9. Immortals Fenyx Rising | Ages: 12+
Developer: Ubisoft Publisher: Ubisoft
No matter how old your child is, one part of their curriculum will likely be learning about Ancient Greece, particularly regarding the mythology surrounding it. Hell, even if it isn’t part of their curriculum, it’s still cool to learn about, and perhaps one of the best ways for a kid to learn about that culture is by playing Immortals Fenyx Rising. I mean, Hades isn’t on the Xbox at this time of writing, and if this was a PlayStation list, God of War wouldn’t exactly be the best recommendation for your kid.
You play as the titular Fenyx, who finds themself washed up on the Golden Isle where humanity has been turned to stone. The evil Typhon has been freed, the gods deposed and your job is to undo the damage done by Typhon’s rampage. As far as gameplay goes, Fenyx Rising plays out similar to Nintendo’s Breath of the Wild, so expect plenty of exploration and puzzle solving on top of combat. This should keep your kids occupied for a good few hours, though don’t be shocked if you end up playing it yourself after they’ve gone to bed.
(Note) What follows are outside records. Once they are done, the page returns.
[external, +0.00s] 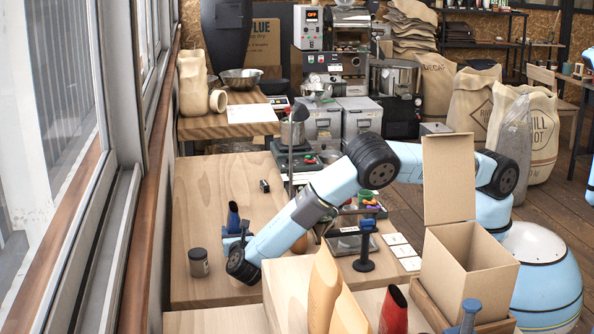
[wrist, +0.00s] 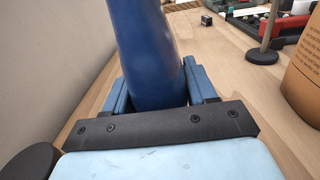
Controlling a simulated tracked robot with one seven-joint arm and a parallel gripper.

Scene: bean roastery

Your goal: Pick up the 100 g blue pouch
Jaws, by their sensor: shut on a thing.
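The blue pouch (wrist: 150,50) stands between the two fingers of my gripper (wrist: 157,88) in the wrist view, and the fingers are shut on it. Its lower part is hidden by the gripper's front plate, and its top runs out of the frame. In the external view the dark blue pouch (external: 233,217) shows above my gripper (external: 236,240), over the left part of the wooden table. I cannot tell whether the pouch touches the table.
A dark lidded jar (external: 198,263) stands left of my gripper. A small black object (external: 264,186) lies behind it. Tan pouches (external: 323,290) and a red pouch (external: 393,312) stand at the front. An open cardboard box (external: 465,265) is at right. The table's left side is mostly clear.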

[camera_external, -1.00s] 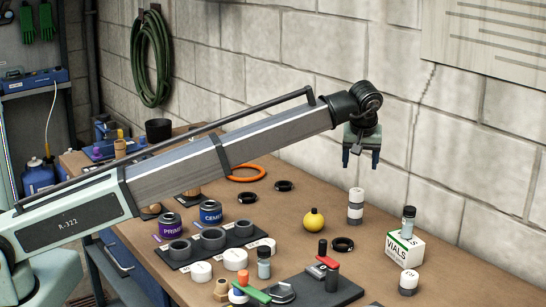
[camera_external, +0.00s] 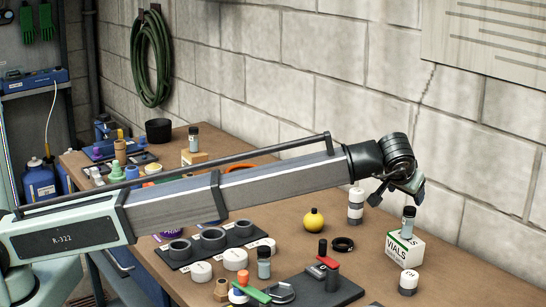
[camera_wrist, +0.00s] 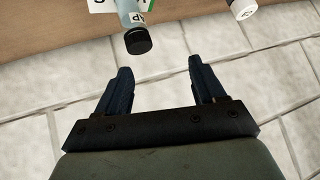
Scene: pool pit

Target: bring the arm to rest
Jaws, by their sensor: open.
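My gripper (camera_external: 396,197) is in the air at the right end of my outstretched arm, near the block wall and close to the small vial (camera_external: 408,218) with a dark cap. That vial stands on the white box marked VIALS (camera_external: 404,250). In the wrist view, the two dark fingers of my gripper (camera_wrist: 160,66) are spread apart with nothing between them. The capped vial (camera_wrist: 136,30) shows beyond the fingertips, apart from them.
A white-and-grey stack (camera_external: 355,206), a yellow round bottle (camera_external: 313,220) and a black ring (camera_external: 342,245) are on the brown bench. A black holder (camera_external: 205,243) with grey rings lies under my arm. The block wall (camera_external: 470,130) runs behind.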

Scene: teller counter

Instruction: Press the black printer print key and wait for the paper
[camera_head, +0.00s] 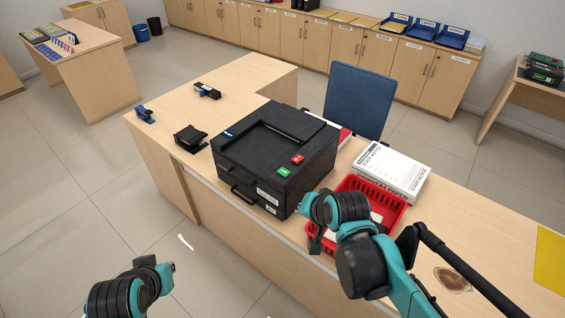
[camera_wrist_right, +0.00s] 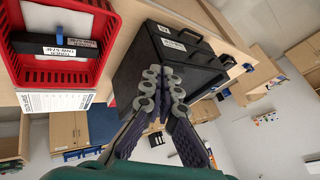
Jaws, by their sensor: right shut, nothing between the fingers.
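The black printer (camera_head: 275,155) stands on the counter, with a dark tray on top and drawer handles on its front. A green key (camera_head: 284,171) and a red key (camera_head: 297,158) sit on its top near the right front corner. No paper shows in the tray. My right gripper (camera_wrist_right: 165,82) is shut and empty; in the right wrist view its fingers overlap the printer (camera_wrist_right: 140,72). In the head view my right wrist is right of the printer, above the red basket, and mostly hides the fingers. My left arm is at the lower left; its fingers are not clear.
A red basket (camera_head: 399,206) and a paper box (camera_head: 388,172) stand right of the printer. A black holder (camera_head: 190,138), a stapler-like item (camera_head: 207,90) and a blue item (camera_head: 145,114) lie to the left. A blue chair (camera_head: 358,100) stands behind the counter (camera_head: 247,83).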

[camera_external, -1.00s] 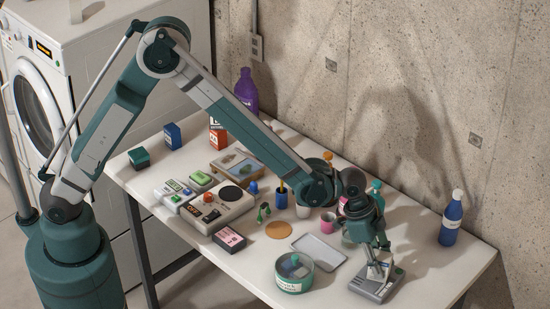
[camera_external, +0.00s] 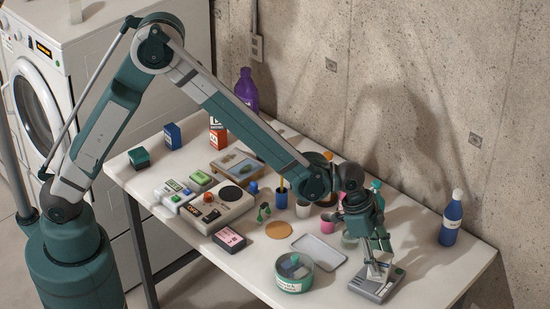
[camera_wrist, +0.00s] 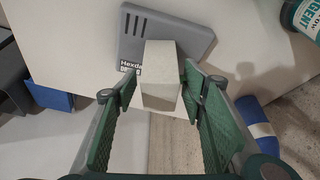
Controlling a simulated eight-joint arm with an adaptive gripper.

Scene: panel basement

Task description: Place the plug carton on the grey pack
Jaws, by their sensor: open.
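The grey pack (camera_external: 383,288) lies flat near the front right of the table. In the wrist view it is a dark grey slab (camera_wrist: 182,36) with slots and white lettering. A plain pale box, which I take to be the plug carton (camera_wrist: 161,72), stands on the pack; it also shows small in the external view (camera_external: 374,270). My gripper (camera_wrist: 165,108) is open, with one green finger pad on each side of the pale box's near end. In the external view my gripper (camera_external: 377,257) is just above the pack. The fingers partly hide the box there.
A blue bottle (camera_external: 451,221) stands to the right. Cups and a bottle stand behind my gripper.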

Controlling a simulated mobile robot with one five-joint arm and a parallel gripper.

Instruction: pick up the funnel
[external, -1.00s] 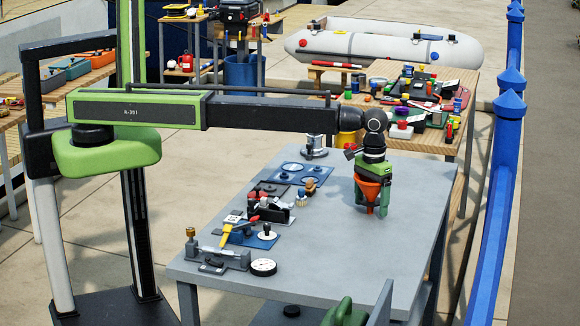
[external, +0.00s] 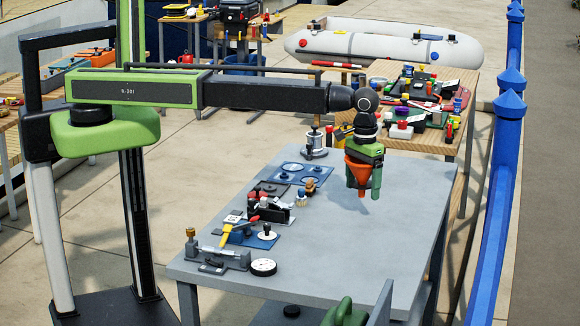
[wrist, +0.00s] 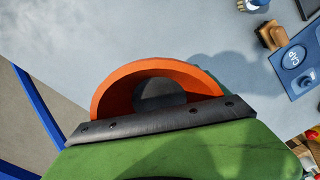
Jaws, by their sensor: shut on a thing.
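The orange funnel (external: 359,172) is held upright in my gripper (external: 363,178), spout down, above the right part of the grey table (external: 330,235). The gripper's green fingers are shut on it, and part of the funnel is hidden behind them. In the wrist view the funnel (wrist: 155,80) shows its wide orange rim and dark inside, partly covered by the dark edge of my gripper. The spout tip appears clear of the tabletop.
Along the table's left side are a blue plate with round parts (external: 302,170), a yellow-handled tool (external: 238,229), a dial gauge (external: 263,267) and a silver winch (external: 314,145). The table's right half is bare. A blue railing (external: 492,200) runs along the right.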

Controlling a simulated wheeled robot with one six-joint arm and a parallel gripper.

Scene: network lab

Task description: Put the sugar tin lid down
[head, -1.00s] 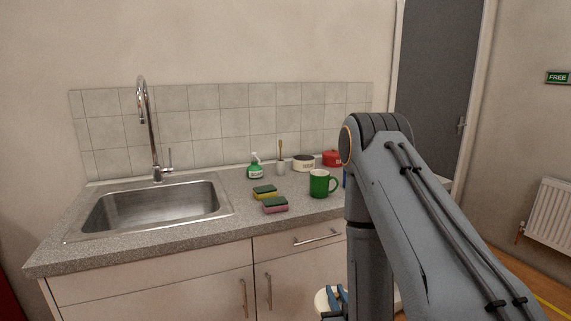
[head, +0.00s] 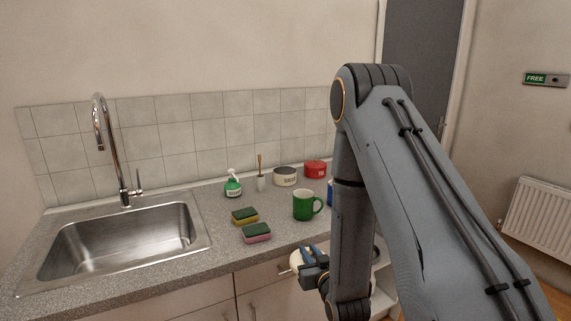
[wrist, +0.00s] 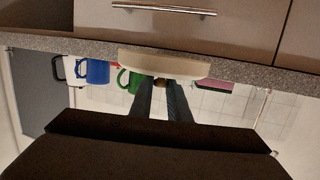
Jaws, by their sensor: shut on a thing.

10. Override 2: Super Mech League | Ages: 7+
Developer: Modus Studios Brazil Publisher: Modus Games
If you’ve got a couple of kids, it’s likely that they enjoy the spectacle of giant, city-sized robots punching the heck out of each other. Override 2: Super Mech League takes the spectacle of those kinds of Kaiju media and condenses it into a fun and exciting fighting/party game that caters to up to four players. If you have a family dispute, you can try and settle it in the Mech League rather than over the dinner table.
Override 2 features a large roster of 20 robots, each with their own individual moves and personality, meaning everyone is sure to find their favourites. With a wide range of potential modes on top of the standard “be the last one standing”, you’ll likely be returning to Override 2 for a while, even if so you can unlock all the cosmetic items for your robot.